MATERIAL PROVIDED ::

● ● ● ●

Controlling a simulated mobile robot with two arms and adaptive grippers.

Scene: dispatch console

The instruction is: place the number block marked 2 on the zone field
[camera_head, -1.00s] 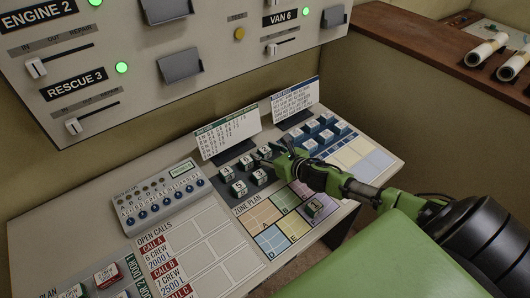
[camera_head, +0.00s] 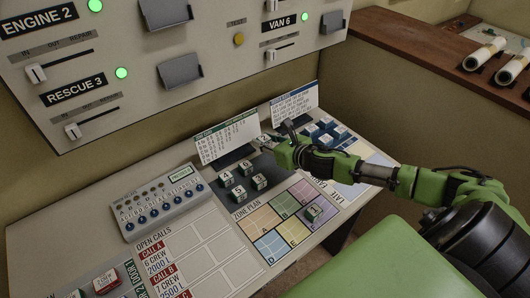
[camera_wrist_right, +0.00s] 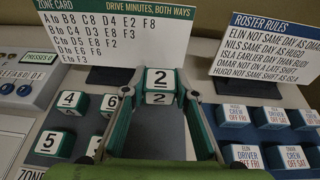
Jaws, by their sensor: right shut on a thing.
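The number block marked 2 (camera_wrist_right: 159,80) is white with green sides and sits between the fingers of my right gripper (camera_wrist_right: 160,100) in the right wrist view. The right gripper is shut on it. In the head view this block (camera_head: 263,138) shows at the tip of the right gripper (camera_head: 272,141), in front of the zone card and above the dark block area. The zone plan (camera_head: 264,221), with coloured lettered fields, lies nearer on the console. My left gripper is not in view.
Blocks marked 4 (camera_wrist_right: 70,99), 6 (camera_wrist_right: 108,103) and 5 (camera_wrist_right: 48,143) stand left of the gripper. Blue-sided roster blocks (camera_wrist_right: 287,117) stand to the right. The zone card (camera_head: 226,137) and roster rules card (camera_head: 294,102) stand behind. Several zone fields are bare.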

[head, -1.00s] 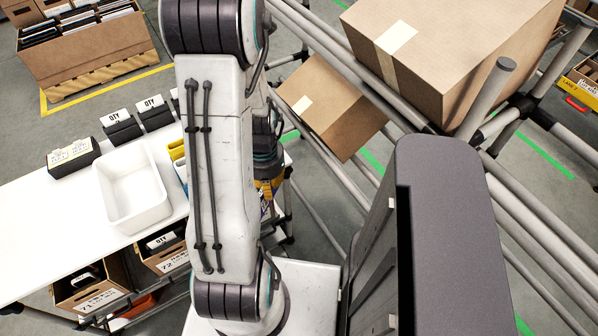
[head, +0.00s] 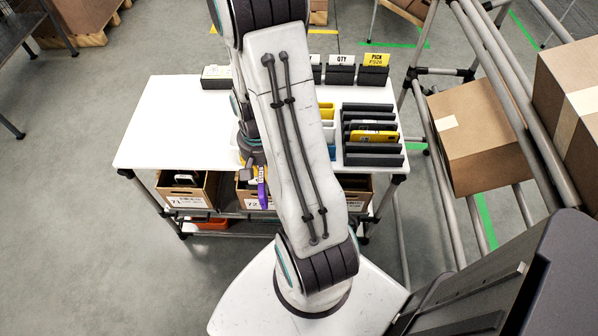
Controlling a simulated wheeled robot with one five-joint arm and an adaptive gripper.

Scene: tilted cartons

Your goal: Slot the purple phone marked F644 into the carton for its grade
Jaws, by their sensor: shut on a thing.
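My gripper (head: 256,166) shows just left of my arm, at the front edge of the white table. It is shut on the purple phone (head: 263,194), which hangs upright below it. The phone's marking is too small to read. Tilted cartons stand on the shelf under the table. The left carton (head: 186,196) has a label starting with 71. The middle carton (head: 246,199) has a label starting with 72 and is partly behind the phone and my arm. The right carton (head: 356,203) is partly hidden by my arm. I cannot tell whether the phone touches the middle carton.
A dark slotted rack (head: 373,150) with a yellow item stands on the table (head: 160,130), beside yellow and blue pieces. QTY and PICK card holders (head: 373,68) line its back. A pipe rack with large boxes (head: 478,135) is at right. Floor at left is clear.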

● ● ● ●

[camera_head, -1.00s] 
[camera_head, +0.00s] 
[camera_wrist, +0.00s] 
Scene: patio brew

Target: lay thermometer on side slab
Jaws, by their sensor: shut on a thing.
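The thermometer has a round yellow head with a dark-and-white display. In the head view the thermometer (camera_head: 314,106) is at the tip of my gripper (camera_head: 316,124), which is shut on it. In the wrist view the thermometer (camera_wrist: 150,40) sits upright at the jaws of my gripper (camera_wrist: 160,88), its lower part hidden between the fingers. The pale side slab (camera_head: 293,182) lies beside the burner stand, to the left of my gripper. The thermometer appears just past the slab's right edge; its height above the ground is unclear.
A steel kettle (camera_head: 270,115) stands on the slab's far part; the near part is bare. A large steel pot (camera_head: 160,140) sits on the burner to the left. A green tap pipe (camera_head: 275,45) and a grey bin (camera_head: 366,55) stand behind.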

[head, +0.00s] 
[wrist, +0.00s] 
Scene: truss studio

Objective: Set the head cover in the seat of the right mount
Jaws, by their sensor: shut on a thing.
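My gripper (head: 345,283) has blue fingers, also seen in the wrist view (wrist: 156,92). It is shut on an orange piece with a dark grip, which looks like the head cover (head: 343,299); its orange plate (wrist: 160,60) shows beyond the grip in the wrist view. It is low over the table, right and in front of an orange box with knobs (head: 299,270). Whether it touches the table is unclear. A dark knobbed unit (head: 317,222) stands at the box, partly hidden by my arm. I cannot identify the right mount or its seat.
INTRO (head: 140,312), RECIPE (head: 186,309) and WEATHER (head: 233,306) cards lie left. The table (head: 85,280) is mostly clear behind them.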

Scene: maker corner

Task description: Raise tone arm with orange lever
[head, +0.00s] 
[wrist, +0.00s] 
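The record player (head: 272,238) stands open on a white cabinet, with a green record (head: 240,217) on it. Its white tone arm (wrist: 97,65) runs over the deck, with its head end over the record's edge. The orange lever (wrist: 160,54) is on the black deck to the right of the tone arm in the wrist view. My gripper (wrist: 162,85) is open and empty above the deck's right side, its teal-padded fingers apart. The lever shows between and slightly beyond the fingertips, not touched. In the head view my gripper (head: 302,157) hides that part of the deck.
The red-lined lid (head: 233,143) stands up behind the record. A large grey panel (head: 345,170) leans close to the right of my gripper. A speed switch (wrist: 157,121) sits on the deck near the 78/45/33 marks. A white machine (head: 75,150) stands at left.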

● ● ● ●

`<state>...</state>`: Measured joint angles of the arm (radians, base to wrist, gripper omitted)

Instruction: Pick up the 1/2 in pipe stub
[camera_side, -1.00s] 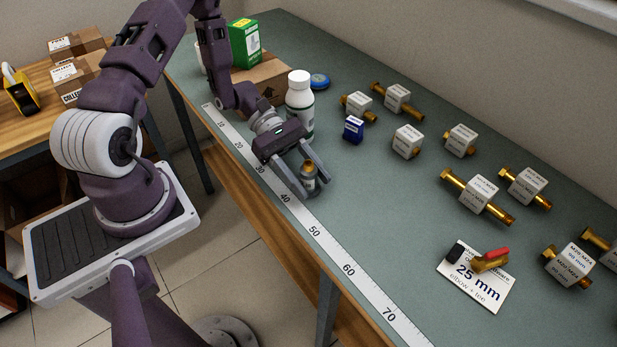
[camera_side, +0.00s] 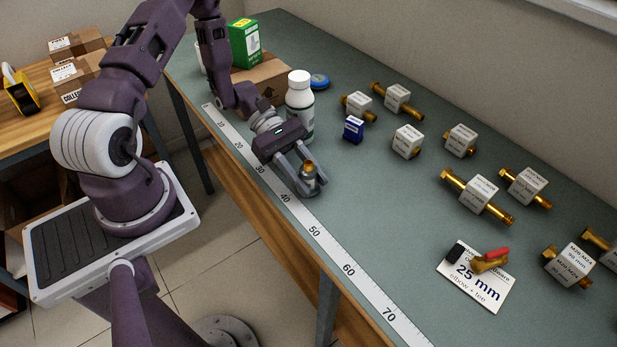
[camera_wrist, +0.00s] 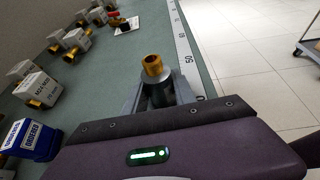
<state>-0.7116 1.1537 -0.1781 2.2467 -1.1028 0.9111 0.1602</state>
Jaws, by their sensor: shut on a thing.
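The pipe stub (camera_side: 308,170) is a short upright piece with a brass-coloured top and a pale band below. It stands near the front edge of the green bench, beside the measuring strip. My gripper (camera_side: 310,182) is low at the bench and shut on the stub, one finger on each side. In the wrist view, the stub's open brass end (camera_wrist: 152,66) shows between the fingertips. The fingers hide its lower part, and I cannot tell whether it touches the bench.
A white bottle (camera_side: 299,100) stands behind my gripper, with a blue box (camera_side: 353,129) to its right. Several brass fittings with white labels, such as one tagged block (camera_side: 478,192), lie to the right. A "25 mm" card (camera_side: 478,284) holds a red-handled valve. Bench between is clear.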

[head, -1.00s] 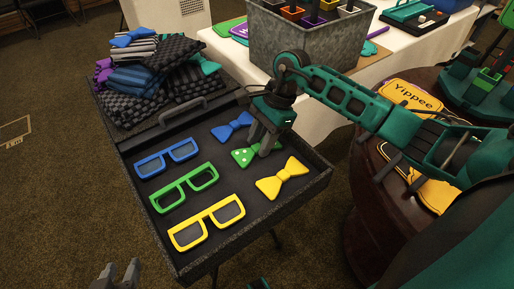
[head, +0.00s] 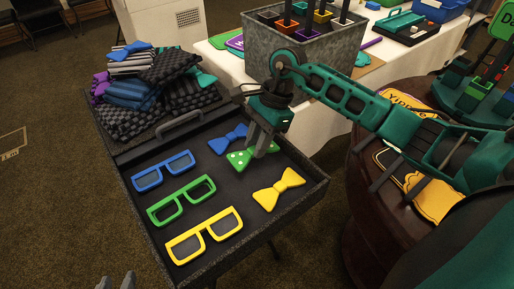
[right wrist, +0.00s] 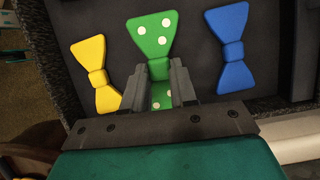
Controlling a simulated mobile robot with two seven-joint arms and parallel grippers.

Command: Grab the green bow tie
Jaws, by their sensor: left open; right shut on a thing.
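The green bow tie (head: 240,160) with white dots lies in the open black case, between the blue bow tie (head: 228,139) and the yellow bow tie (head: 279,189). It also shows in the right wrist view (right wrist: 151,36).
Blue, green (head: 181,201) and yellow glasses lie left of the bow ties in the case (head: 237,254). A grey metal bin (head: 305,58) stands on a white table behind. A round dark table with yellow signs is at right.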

● ● ● ●

WRITTEN INSTRUCTION ::
Read the entries and pick out all lines that include the word "grippers".

RESULT OF THE TASK ::
Controlling a simulated mobile robot with two arms and adaptive grippers.
Controlling a simulated mobile robot with two seven-joint arms and parallel grippers.

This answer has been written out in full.